§ **TASK BRIEF**:
Return exactly the lines from the one bearing "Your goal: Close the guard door" through the last, and no others. Pictures must be left out.

§ **MATERIAL PROVIDED**:
┏━━

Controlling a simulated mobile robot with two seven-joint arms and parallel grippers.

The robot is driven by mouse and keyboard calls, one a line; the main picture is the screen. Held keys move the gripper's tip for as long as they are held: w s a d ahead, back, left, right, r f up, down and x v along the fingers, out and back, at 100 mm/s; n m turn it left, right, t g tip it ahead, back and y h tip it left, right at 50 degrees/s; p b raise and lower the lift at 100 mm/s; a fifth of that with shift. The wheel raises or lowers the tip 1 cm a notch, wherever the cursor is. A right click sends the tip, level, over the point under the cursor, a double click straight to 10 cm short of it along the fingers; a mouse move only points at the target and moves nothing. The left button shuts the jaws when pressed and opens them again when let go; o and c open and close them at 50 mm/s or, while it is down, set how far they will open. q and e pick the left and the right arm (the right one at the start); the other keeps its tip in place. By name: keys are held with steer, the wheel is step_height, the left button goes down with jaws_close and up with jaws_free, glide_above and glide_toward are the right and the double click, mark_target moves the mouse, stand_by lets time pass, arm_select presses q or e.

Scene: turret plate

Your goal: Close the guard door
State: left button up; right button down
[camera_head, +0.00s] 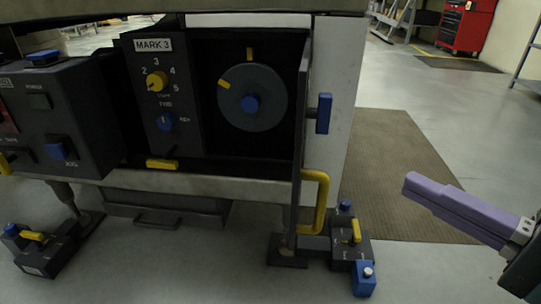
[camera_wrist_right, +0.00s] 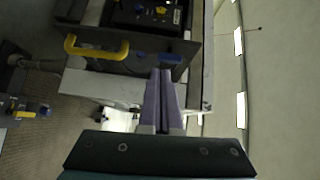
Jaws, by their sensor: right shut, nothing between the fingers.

┗━━

§ **WRITTEN SOLUTION**:
Your goal: Close the guard door
State: left button up; right button down
[camera_head, +0.00s] 
[camera_wrist_right, +0.00s] 
Jaws, by their sensor: right shut, nothing between the fingers.

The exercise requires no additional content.